Portrait of Eleanor de Montfort from a Genealogical Roll of the Kings of England: Royal MS 14 B VI, Membrane 6
Entries in Eleanor’s household roll record the location of her household, the presence of the Countess, her close kin and the names of prominent visitors she hosted, as well as details of her various household departments, and the types and quantities of food and drink that were consumed. This entry, for example, shows that on an average day Eleanor paid a total of 10s. 10 ½d. on feeding herself and her staff, with purchases including grain, wine, and fish, among other items:
Die Veneris sequenti, pro comitissa et predictis; panis, ij. Quarteria, ij. Busseli, de Abindon’, Panis, ex emptione, vj.d. Vinum, iiij. Sixtaria; missis Domingo W. de Bathon’, dimidium sextarium; missis Domine Agnete, j. sextarium et domidium. [Coquina.] Alleces, vij., de instaro. Piscis (de mari), ix.s. vj d. [Mareschalcia.] Fenum, ad lviij. Equos. Avena, iij. Quareria, v. busselli. Pro busca, iij.d. Proo gagiis B. Juvenis, vij.d.ob. Summa, x.s. x.d. ob.
‘On Friday following, for the countess and the above-mentioned; grain, 2 quarters, 2 bushels, from Abingdon. Grain, by purchase, 6d. Wine, 4 sesters; half a sester having been sent to Sir Walter of Bath; 1 ½ sesters having been sent to Lady Agnes. [Kitchen] Herrings, 700, from the stock. Fish from the sea, 9s 6d. [Marshalesea] Hay, for 68 horses. Oats, 3 quarters, 5 bushels. For brushwood, 3d. For the wages of B. Juvenis,7 ½ d. Sum, 10 s. 10 ½ d.’
(see ed. and trans. L. J. Wilkinson, The Household Roll (2020), pp. 1-2).
An entry from the household roll of Eleanor de Montfort: Add MS 8877, Membrane 1
As well as the more everyday entries in household rolls, it is also possible to find records of extravagant expenditures, made for important occasions. That is the case for one entry in the household roll of the noblewoman Dame Katherine de Norwich (Add Roll 63207). Katherine de Norwich was the daughter of Sir John de Hethersett, and the widow of Piers Braunche (d. 1296) and later Walter de Norwich (d. 1329) and owned a number of manorial estates and residences throughout England. On 20 January 1337, Katherine spent a total of £10 18s 8d, a sixth of her annual expenditure on an anniversary feast held to commemorate the death of her second husband. Katherine hosted over ninety people for the event. Among the items bought for the feast, we find beer, hogs, mallards, a heron, chicken, partridge and wine.

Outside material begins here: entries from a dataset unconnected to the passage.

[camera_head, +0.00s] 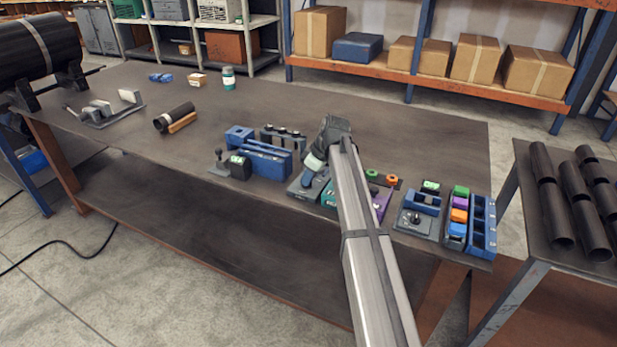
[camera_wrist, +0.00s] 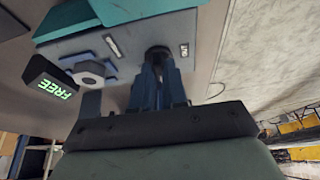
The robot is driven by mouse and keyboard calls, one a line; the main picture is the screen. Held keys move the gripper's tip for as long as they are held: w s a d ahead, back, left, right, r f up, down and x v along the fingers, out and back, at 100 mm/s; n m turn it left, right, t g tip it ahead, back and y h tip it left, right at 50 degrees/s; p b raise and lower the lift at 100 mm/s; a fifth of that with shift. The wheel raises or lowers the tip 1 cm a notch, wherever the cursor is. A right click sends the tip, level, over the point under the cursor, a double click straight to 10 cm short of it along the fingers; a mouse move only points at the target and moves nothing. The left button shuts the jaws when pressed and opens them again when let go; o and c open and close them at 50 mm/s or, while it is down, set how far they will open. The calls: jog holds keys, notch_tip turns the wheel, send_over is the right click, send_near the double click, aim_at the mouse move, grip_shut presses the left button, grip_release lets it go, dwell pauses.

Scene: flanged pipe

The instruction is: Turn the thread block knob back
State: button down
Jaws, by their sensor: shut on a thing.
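In the wrist view, my gripper (camera_wrist: 158,88) is shut on a dark round knob (camera_wrist: 158,54), with both fingers close together around it. In the head view, my gripper (camera_head: 320,181) is down at the grey block (camera_head: 299,190) near the table's front edge, and the knob is hidden there.
Close by in the head view are a blue fixture (camera_head: 262,160) at left and a blue bin row (camera_head: 482,228) at right. The table (camera_head: 420,140) is clear behind.

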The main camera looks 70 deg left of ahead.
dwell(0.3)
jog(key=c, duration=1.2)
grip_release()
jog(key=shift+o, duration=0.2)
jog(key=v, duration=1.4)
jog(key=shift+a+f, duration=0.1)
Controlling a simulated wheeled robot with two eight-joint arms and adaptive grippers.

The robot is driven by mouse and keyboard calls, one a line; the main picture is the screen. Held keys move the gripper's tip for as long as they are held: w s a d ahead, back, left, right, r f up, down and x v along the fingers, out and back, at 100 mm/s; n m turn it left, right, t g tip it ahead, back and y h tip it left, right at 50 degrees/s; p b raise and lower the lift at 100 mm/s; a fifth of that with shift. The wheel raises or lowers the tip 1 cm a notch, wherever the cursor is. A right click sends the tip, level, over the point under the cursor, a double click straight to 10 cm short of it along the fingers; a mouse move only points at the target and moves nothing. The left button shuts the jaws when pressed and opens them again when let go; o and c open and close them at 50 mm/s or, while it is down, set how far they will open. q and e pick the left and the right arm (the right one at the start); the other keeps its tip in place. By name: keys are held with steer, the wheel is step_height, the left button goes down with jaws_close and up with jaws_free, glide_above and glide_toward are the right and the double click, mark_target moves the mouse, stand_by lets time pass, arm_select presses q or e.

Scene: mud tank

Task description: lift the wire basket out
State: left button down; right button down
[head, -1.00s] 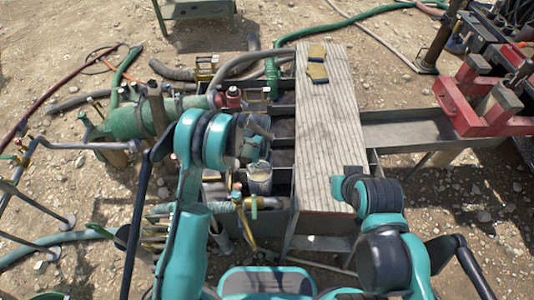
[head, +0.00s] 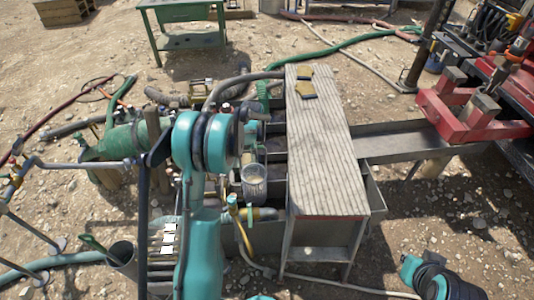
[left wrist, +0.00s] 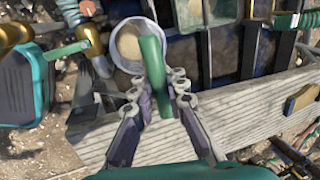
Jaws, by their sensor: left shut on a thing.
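The wire basket (head: 254,184) is a small grey cylinder, upright among the tank's compartments, left of the ridged board in the head view. Its round rim and pale inside show in the left wrist view (left wrist: 128,46). A green handle (left wrist: 153,68) runs from the rim between the fingers of my left gripper (left wrist: 160,85), which is shut on it. In the head view my left arm hides most of that gripper. I cannot tell whether the basket's base touches the tank. My right gripper is not in view; only part of my right arm shows at the lower right.
The ridged board (head: 322,145) covers the tank's right side, with gloves (head: 305,88) on it. A grey trough (head: 425,140) leads to red machinery (head: 470,118). Pipes and valves crowd the tank's left side. A green table (head: 185,22) stands at the back.

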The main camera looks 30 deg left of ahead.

The household roll of Katherine de Norwich: Add Roll 63207, Membrane 1
Some household rolls were also made to record the expenditure from purchases of a particular type of item. For example, one surviving roll made between 1300-1301 (now Add MS 7966 B) details expenses for wax and spices, bought for members of the English royal family, including King Edward I (r. 1272-1307), Queen Margaret of France (b. c. 1279, d. 1318), the future Edward II (r. 1307-1327),and Thomas (b. 1300, d. 1338), eldest son of King Edward I and Margaret. The roll records over twenty different spices, which would have been used to enrich the flavour of meals prepared for the royal household, from ginger and pepper, to galangal, cumin, cinnamon and saffron, among others.
Records of expenditure on cinnamon, pepper, and other spices, from a household roll made for the English royal family: Add MS 7966 B, Membrane 2
Household rolls provide a window into the day-to-day lives of medieval women, their expenses and income, the food they ate and the visitors they hosted, as well as the ways in which they managed their estates and resources. We hope you enjoy exploring these fascinating items!